→ Challenge: Send back exactly the lines from the opening line of the records below through the one with "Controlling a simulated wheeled".

→ Source data:
● ● ● ● ●

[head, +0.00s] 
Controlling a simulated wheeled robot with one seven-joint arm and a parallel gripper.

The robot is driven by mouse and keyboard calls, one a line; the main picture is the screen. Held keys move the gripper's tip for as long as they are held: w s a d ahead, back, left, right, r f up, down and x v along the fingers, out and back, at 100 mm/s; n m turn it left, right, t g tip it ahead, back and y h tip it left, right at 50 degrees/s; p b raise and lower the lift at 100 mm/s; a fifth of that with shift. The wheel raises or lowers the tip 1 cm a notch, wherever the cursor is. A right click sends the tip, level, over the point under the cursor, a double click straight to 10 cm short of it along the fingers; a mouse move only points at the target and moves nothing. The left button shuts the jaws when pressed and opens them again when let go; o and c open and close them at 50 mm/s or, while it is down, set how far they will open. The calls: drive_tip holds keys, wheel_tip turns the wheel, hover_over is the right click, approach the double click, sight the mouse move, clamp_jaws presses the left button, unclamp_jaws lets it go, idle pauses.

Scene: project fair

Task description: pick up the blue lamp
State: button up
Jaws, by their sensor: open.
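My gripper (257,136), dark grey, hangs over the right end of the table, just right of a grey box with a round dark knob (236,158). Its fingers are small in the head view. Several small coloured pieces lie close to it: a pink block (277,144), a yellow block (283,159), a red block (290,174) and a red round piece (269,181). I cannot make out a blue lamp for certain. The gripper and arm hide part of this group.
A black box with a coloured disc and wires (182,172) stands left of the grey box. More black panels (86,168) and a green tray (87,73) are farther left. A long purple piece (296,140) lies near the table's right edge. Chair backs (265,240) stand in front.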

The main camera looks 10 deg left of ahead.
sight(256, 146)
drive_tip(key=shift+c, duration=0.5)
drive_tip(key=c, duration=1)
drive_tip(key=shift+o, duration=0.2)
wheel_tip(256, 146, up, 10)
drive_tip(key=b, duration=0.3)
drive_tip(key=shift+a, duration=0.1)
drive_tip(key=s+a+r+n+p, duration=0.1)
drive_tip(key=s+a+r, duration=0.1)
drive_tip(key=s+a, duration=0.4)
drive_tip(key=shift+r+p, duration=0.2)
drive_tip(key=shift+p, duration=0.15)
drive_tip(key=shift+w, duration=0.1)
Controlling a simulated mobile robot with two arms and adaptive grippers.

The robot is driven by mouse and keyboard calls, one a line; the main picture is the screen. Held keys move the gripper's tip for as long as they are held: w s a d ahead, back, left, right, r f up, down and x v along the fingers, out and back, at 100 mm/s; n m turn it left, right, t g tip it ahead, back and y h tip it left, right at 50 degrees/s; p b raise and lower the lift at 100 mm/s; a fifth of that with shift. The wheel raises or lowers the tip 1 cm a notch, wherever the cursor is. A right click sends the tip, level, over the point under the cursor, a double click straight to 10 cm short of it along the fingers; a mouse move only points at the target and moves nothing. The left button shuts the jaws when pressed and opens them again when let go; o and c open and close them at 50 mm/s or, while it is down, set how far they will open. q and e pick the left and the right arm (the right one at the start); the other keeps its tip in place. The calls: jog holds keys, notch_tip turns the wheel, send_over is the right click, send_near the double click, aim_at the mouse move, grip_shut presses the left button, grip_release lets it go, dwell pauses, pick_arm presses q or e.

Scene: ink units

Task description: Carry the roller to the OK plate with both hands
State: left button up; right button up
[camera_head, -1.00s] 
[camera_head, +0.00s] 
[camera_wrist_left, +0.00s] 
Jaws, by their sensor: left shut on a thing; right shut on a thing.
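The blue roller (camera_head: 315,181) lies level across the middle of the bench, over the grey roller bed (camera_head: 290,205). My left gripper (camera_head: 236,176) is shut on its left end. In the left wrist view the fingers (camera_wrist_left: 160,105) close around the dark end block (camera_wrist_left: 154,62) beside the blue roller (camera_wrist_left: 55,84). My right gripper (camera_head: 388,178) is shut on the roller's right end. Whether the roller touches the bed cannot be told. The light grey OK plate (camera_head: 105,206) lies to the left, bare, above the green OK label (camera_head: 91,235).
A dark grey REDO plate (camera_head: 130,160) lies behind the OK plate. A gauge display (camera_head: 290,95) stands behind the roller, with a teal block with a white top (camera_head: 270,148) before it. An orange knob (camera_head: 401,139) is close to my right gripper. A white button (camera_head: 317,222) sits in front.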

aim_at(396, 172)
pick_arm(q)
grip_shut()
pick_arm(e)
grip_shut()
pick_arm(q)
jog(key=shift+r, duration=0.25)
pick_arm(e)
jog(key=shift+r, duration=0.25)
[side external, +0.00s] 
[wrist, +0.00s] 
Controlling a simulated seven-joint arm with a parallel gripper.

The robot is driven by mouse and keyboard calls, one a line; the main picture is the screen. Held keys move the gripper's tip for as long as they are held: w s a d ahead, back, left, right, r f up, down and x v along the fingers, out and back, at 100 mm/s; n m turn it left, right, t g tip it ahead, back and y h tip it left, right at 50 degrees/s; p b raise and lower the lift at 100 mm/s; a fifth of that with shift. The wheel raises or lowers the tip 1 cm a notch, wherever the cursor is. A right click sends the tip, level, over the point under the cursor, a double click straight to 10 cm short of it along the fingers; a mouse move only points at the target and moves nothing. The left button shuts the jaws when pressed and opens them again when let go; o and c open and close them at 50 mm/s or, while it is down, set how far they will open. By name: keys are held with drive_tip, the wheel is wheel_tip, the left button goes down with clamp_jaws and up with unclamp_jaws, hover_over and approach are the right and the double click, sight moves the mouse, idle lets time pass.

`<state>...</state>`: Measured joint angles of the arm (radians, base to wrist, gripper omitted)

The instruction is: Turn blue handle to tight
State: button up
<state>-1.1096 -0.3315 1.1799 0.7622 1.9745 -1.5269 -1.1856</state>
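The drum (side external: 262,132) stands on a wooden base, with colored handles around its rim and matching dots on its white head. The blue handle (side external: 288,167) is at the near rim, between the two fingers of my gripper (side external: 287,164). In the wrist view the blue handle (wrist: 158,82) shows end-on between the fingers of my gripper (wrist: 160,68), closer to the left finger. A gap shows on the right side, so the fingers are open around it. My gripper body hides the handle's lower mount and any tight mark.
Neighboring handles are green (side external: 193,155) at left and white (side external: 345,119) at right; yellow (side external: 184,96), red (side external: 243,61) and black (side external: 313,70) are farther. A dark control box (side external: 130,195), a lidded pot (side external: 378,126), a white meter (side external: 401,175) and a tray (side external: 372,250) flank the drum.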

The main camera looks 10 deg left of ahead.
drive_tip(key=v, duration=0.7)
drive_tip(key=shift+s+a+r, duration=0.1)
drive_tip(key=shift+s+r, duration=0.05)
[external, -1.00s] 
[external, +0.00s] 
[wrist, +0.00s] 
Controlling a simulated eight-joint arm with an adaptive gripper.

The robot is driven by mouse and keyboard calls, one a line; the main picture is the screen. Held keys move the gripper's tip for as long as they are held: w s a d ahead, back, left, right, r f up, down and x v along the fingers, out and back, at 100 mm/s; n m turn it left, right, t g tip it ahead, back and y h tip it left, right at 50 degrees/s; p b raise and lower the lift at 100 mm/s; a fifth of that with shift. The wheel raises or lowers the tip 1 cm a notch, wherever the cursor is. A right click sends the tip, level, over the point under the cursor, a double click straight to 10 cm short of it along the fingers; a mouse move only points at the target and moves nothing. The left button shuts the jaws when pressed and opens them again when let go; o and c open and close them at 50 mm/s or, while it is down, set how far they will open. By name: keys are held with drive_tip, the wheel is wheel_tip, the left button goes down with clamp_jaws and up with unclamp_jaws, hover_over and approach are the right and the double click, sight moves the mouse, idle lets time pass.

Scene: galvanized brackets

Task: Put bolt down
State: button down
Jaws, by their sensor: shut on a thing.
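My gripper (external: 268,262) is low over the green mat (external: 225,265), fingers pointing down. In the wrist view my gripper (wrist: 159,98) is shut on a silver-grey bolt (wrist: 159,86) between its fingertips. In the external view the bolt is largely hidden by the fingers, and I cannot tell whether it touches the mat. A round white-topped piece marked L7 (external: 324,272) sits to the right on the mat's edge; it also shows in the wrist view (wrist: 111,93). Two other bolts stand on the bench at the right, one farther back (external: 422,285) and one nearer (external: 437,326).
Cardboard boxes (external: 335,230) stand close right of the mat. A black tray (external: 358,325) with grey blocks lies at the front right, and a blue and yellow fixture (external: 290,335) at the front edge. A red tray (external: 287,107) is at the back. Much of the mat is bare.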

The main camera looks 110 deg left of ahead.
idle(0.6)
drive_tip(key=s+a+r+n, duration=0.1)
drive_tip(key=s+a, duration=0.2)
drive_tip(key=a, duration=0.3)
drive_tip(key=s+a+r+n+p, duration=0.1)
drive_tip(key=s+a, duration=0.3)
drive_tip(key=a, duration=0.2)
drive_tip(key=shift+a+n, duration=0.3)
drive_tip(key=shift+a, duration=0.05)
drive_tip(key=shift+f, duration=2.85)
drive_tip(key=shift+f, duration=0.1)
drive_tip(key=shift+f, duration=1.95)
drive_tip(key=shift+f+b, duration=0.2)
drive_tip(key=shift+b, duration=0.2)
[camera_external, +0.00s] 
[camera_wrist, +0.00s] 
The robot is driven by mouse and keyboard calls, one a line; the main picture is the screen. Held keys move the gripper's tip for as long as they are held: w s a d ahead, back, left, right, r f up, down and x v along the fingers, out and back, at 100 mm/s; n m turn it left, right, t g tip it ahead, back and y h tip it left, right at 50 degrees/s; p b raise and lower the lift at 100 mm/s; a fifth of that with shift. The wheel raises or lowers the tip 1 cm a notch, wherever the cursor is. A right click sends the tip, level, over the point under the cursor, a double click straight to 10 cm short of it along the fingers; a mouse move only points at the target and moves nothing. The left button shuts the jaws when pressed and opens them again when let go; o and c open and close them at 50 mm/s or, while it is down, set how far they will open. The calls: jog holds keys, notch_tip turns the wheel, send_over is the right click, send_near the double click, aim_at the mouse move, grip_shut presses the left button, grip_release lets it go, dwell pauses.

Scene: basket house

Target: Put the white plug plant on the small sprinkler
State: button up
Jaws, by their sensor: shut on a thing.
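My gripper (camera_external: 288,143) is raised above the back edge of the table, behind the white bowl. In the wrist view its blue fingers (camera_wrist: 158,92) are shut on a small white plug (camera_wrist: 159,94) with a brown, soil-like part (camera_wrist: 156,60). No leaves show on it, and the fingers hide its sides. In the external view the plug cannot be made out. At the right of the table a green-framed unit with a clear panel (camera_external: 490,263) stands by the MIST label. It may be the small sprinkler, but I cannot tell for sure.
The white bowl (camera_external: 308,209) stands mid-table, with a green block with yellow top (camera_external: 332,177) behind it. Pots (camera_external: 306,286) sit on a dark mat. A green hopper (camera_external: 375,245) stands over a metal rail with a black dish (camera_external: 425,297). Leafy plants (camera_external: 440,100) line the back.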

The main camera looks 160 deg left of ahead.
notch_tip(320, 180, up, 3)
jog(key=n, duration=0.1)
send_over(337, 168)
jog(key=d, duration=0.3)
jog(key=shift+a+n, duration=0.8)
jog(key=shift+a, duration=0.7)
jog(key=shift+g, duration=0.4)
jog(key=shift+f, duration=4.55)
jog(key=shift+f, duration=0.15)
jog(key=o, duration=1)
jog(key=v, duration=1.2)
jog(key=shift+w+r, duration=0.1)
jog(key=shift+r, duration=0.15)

● ● ● ● ●

→ Answer to the problem:
[head, +0.00s] 
Controlling a simulated wheeled robot with one seven-joint arm and a parallel gripper.

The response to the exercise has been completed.